Have you ever been surrounded by people and yet felt alone?
Well, of course you have. One of the many things I learned when I grew up is that this experience didn’t actually make me unique. And creator nonoise may not have meant to convey this particular feeling in today’s Meditation, but I’m sure I won’t be the only one to interpret it that way.
The intro tells us this Meditation is set at an international art fair. The fair is laid out in a grid, with narrow corridors that you can’t pass through if someone is coming the other way. The Meditation opens on a small clearing populated with brightly coloured stick figures looking at a black rectangle on the wall (presumably an artwork – all the rectangles are black).
One of the brightly coloured people stands a little further back, but that’s not you. You are all in black, indistinguishable from those that move down the many corridors. You might navigate these corridors for a long while before coming upon another clearing with a shape on the ground whose diagonal orientation combined with the pixellated art style makes it look jagged. There’s a window on the wall, and a person the same colour as the one who stood further back from the painting looks out. You press a button and the curtains close, and the jagged shape pulls back to reveal stairs down into the darkness.
Down there, you find a blurry, shadowy world, and a group of dark figures beside a silhouette – walk into it, and the game closes. I assume that the player character returns to their group and the day continues as normal.

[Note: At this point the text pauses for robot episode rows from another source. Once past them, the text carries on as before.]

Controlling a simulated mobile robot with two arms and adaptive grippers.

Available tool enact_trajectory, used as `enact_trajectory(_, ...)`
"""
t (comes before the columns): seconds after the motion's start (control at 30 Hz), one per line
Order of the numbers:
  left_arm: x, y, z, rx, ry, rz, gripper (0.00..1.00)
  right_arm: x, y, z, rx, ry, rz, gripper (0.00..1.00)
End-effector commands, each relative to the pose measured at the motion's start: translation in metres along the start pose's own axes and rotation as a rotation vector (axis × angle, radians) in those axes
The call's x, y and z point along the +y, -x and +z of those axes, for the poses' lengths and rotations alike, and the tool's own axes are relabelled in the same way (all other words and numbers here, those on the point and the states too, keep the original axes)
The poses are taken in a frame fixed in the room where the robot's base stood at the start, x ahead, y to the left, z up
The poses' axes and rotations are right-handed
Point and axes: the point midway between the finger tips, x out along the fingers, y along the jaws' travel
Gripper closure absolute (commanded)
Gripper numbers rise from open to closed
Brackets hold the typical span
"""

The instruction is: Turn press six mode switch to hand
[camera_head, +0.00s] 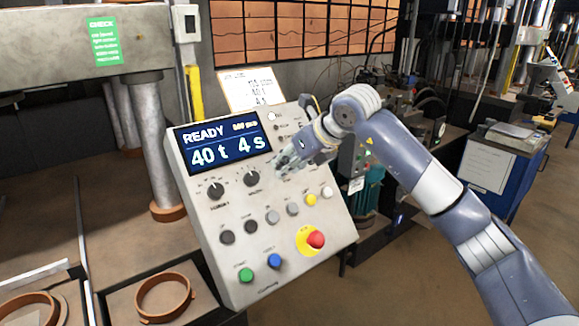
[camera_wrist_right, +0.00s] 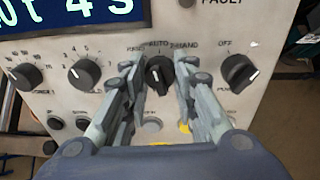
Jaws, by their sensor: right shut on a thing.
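The mode switch (camera_wrist_right: 160,74) is a black rotary knob on the grey control panel (camera_head: 215,250), with AUTO above it and HAND to its upper right in the right wrist view. Its pointer seems to stand near AUTO. My right gripper (camera_head: 288,161) reaches in from the right and is shut on the mode switch, one finger on each side of it. In the head view the gripper covers the switch. My left gripper is not in view.
The display (camera_head: 222,142) reads READY, 40 t, 4 s. Other knobs (camera_head: 215,191) sit left of the gripper, and an OFF knob (camera_wrist_right: 239,72) sits to its right. Below are several buttons and a red emergency stop (camera_head: 316,239). A steel press column (camera_head: 160,150) stands left of the panel.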

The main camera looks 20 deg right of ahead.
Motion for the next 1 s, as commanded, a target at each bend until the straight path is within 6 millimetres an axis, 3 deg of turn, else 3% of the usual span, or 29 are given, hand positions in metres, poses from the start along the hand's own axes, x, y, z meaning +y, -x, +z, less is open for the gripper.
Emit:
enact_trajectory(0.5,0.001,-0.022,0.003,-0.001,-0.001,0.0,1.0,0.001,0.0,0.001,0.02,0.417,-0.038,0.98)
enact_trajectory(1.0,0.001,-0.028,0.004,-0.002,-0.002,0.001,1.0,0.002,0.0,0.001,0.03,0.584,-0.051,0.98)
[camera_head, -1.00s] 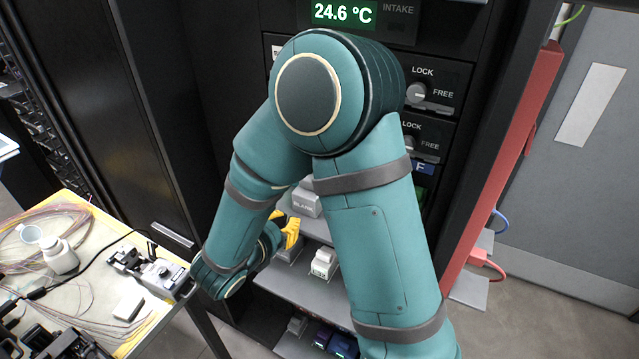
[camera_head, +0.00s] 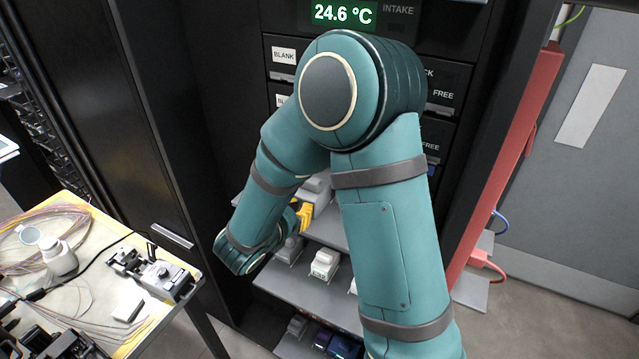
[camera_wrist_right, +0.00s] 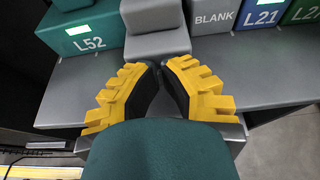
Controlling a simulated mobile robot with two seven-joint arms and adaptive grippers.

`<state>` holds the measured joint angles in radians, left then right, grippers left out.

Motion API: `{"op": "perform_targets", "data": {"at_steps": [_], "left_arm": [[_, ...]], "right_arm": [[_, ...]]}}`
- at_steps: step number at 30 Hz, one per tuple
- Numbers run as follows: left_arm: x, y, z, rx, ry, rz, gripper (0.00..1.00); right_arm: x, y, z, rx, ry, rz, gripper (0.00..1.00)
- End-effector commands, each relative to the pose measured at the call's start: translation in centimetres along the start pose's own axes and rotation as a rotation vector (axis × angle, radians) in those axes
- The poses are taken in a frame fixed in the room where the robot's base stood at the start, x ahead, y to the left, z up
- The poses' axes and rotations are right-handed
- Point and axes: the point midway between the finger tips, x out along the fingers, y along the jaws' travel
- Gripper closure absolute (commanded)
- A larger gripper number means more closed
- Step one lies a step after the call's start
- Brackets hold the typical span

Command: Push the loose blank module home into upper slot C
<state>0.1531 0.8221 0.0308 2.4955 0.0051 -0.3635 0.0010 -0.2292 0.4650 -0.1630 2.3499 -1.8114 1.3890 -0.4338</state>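My right gripper (camera_wrist_right: 160,68) is in the wrist view with its yellow-padded fingers brought together at the tips and nothing visible between them. A plain grey stepped module (camera_wrist_right: 155,32) stands just in front of the tips; its label is not visible, so I cannot tell if it is the loose blank module. A grey module marked BLANK (camera_wrist_right: 214,16) stands to its right. In the head view the right gripper (camera_head: 303,214) is low in front of the rack shelves, largely behind my arm. Upper slot C cannot be made out behind my arm. My left gripper is out of view.
A green L52 module (camera_wrist_right: 84,30) and a blue L21 module (camera_wrist_right: 262,14) flank the grey ones. A grey shelf (camera_wrist_right: 270,72) lies below them. The black rack front has BLANK labels (camera_head: 284,55). A worktable (camera_head: 85,235) with fibre coils and a splicer (camera_head: 160,275) stands left.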

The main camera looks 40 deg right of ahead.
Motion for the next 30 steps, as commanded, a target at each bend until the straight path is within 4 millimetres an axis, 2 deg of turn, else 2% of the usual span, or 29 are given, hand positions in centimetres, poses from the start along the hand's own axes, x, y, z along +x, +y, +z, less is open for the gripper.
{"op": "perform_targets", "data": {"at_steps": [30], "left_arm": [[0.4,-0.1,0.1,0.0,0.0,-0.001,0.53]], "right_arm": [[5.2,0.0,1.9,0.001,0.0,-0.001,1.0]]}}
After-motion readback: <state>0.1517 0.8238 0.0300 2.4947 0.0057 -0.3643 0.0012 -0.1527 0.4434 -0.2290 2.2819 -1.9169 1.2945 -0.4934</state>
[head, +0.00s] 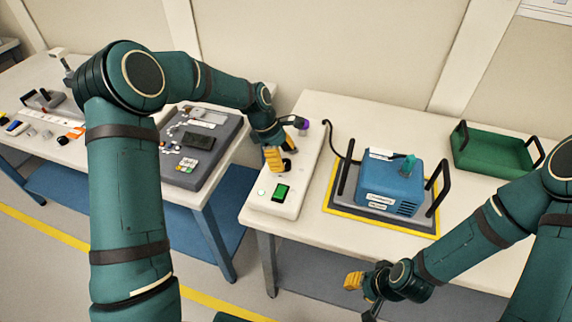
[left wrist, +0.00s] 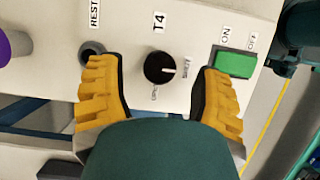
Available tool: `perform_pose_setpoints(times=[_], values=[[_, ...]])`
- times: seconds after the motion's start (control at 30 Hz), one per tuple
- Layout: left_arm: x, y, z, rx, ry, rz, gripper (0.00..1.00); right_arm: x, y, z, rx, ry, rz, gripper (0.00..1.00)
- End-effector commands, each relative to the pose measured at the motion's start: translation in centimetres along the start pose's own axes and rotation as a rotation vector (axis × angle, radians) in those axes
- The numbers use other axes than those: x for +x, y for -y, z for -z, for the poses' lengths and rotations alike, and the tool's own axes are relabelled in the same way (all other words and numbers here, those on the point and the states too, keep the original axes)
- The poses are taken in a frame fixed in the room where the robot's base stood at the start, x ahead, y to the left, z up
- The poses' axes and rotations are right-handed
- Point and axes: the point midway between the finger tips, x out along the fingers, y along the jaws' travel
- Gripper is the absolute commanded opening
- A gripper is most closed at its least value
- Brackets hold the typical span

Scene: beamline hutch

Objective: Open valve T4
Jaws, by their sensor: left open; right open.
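The T4 valve knob (left wrist: 160,68) is a small black round knob on a white panel (head: 301,180), under the printed label T4. Its white pointer line points right, toward the small label that reads SHUT; another small label, apparently OPEN, is below the knob. My left gripper (head: 285,143) is open over the panel, and in the left wrist view its yellow fingers stand either side of the knob, apart from it. In the head view this gripper largely hides the knob. My right gripper (head: 362,293) is open and empty in front of the right table's front edge.
The panel also carries a green ON/OFF switch (left wrist: 235,64), a dark REST socket (left wrist: 92,50) and a purple knob (head: 304,124). A blue device (head: 388,182) with black handles stands right of it. A green tray (head: 490,150) is at the back right.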

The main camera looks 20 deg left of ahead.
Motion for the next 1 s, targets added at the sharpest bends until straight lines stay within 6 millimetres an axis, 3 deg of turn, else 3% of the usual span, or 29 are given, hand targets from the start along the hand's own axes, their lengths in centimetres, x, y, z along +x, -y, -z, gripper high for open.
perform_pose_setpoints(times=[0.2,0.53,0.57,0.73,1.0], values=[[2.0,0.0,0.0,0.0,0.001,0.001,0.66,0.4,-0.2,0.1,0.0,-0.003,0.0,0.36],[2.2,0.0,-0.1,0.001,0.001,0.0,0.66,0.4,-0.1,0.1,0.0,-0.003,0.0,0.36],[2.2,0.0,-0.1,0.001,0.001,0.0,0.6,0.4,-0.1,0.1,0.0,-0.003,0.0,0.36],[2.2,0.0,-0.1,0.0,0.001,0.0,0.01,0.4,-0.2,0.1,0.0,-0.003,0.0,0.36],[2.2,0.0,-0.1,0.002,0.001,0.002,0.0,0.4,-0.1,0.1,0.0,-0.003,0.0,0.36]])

When I was a small child, maybe five or six, I got in trouble at school and was told to stand outside the classroom until the teacher told me to come back in. I promptly walked off down the hall and went on a little journey around my school. I could have walked home – I lived the next road over – but I didn’t. I think I just wanted to exercise my freedom. It was important to me, the feeling that I could just walk away. It always has been.